Effect of high temperature on the microstructural evolution of fiber reinforced geopolymer composite.

Physical evolution of geopolymeric minerals derived from metakaolin and synthesized with sodium, mixed-alkali and potassium activating solutions (Na- K) during thermal exposure. The geopolymer composites were prepared with 40 V% of fiber reinforcement such as carbon, E-glass, and basalt at the direction of in plain. Fiber reinforced geopolymer composites were exposed to the room and elevated temperatures inside the oven at air medium for a period of 30 min. The durability of the composites and internal structures with surface microstructures were examined after high temperature exposures. According to the results, geopolymer implied a prominent influence on the thermal shrinkage with the increasing of Si/Al ratios.
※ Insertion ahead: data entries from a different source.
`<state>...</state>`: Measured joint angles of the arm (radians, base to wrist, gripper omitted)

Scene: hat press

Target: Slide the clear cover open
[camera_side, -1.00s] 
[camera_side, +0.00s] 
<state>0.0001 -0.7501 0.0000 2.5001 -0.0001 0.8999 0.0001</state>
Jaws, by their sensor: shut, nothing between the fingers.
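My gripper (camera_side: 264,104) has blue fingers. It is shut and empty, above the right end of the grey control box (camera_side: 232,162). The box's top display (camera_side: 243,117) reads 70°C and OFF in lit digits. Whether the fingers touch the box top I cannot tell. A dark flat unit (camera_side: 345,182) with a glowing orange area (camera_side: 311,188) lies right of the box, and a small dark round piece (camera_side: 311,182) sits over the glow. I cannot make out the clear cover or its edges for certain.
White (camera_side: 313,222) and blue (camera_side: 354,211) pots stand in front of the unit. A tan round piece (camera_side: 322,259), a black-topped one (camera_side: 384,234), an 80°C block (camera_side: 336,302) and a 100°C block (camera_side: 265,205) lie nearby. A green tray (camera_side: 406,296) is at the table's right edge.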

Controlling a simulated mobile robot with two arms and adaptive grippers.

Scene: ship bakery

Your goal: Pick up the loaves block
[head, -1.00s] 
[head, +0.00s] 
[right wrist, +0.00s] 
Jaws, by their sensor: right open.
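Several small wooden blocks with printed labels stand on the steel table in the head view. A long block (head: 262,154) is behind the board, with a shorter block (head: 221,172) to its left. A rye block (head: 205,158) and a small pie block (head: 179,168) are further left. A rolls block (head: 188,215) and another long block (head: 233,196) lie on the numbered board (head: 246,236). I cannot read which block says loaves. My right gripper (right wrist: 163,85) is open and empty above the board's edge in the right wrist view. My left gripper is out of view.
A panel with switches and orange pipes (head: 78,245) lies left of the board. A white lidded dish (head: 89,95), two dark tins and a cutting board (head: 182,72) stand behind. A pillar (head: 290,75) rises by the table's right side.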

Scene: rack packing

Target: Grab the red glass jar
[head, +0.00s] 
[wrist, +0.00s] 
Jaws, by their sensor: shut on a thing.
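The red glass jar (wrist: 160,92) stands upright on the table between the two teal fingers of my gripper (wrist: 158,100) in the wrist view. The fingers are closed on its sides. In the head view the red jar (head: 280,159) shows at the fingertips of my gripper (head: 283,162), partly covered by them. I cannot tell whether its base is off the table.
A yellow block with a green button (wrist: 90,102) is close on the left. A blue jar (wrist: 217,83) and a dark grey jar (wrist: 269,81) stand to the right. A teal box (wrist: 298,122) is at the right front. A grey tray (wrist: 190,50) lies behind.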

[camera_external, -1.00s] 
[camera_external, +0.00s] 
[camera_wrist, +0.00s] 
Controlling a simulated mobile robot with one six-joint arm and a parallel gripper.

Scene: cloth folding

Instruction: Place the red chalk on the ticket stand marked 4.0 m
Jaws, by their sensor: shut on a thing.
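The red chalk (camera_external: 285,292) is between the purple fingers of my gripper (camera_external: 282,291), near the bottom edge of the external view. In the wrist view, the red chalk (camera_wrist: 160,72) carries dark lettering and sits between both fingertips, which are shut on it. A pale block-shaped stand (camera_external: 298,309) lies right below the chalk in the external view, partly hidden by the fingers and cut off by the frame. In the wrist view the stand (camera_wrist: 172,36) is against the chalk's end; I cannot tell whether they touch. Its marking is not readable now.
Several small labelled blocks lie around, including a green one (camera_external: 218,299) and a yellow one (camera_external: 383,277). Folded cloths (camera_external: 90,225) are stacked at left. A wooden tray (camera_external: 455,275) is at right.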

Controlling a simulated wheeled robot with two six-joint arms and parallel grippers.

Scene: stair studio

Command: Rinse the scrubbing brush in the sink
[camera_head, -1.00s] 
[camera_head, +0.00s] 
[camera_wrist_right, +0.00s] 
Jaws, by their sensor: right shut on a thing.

This was attributed to the densification caused by reduction in porosity during dehydroxylation and sintering. In the case of carbon fiber reinforced composite shows transition in strength after 600 °C due to the oxide protective layer that increases the flexural strength and toughness of the composite. The flexural strength of the carbon reinforced composite increases from 17.8 to 55.8 MPa at 1000 °C. Whereas, E-glass reinforced composite shows expansion in a matrix with cage like structure helps in the sliding mechanism of fiber within the matrix, thus strength reduces towards high temperature. In case of basalt reinforces composite complete conversions into a ceramic like structure after exposure to high temperature. As a result, the crystalline nature of ceramic assists in toughened the composite structure with a brittle nature.